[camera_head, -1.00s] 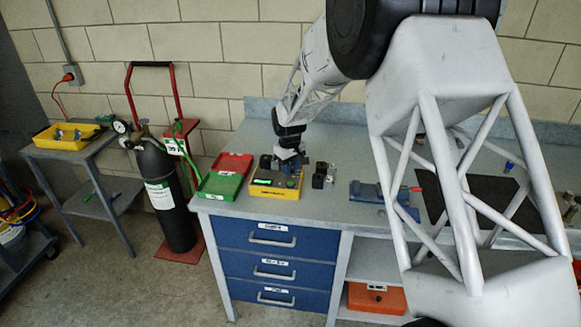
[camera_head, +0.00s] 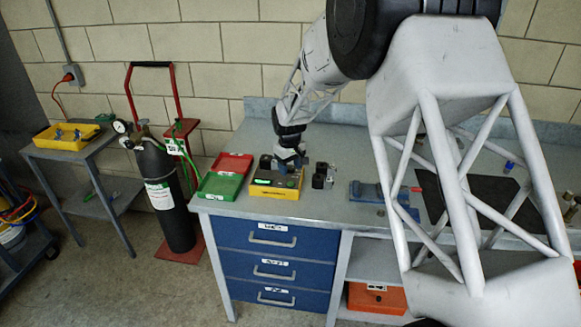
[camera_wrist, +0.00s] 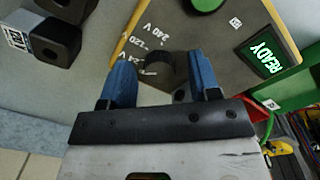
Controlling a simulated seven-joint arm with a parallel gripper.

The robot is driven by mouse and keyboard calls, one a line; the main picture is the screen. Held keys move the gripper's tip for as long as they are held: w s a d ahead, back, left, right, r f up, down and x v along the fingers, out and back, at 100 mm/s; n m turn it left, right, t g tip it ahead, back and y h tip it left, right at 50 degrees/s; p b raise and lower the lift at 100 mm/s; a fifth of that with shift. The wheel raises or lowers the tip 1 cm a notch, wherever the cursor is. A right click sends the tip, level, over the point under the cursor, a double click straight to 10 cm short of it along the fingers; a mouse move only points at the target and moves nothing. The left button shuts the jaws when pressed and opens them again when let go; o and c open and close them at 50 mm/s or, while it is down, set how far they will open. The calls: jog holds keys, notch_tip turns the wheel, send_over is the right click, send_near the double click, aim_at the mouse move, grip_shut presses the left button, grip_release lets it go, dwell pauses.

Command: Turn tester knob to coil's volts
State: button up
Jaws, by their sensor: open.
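The tester (camera_head: 276,189) is a yellow-edged box with a grey top, on the bench's left part. In the wrist view its panel (camera_wrist: 205,45) carries a dark knob (camera_wrist: 160,70) with white marks for 24, 120 and 240 V beside it. A lit green READY display (camera_wrist: 263,54) and a green round button show too. My gripper (camera_wrist: 162,74) is open, its blue fingers on either side of the knob; I cannot tell whether they touch it. My gripper (camera_head: 289,160) stands over the tester in the head view. The knob's pointer is not clear. No coil is clearly identifiable.
Black blocks (camera_head: 322,176) stand right of the tester; one black block (camera_wrist: 55,40) shows close by with a white label I cannot read. A red and green tray (camera_head: 222,182) lies left of it. A blue fixture (camera_head: 366,192) stands further right.

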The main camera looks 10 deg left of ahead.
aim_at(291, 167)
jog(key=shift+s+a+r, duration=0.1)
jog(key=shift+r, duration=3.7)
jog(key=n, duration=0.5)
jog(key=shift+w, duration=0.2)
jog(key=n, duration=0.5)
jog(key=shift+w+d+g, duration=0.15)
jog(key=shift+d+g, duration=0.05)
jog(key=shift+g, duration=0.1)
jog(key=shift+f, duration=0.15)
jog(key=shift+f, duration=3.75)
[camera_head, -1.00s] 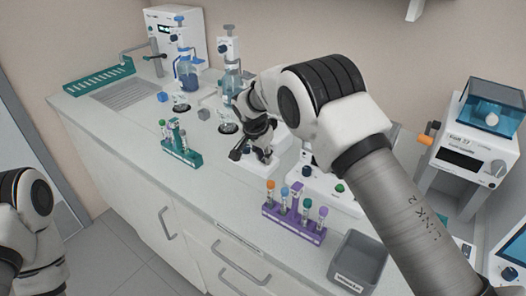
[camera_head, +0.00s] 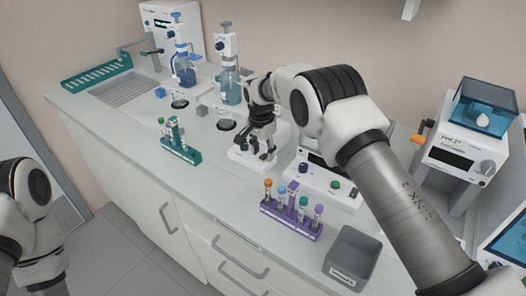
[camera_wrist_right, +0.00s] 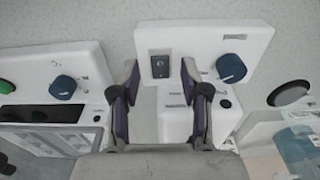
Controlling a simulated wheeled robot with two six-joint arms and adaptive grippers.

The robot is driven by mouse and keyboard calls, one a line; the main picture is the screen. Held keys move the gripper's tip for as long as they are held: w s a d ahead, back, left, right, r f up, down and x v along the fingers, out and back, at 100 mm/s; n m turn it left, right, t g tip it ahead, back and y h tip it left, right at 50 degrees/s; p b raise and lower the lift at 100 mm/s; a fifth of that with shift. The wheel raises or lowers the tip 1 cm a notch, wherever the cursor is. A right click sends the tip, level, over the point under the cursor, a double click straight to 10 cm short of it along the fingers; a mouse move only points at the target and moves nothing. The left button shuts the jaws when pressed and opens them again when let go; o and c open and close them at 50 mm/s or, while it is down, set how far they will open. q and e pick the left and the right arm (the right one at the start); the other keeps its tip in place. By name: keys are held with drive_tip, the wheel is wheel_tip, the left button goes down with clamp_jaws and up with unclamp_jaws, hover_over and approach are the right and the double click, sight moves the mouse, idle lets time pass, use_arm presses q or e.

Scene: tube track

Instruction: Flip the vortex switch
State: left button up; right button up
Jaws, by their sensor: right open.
════════════════════
> [DIRECTIONS FOR THIS TASK] Tell how many lines of the material above hold "simulated", answering with a bare number.

> [RESPONSE BELOW] 2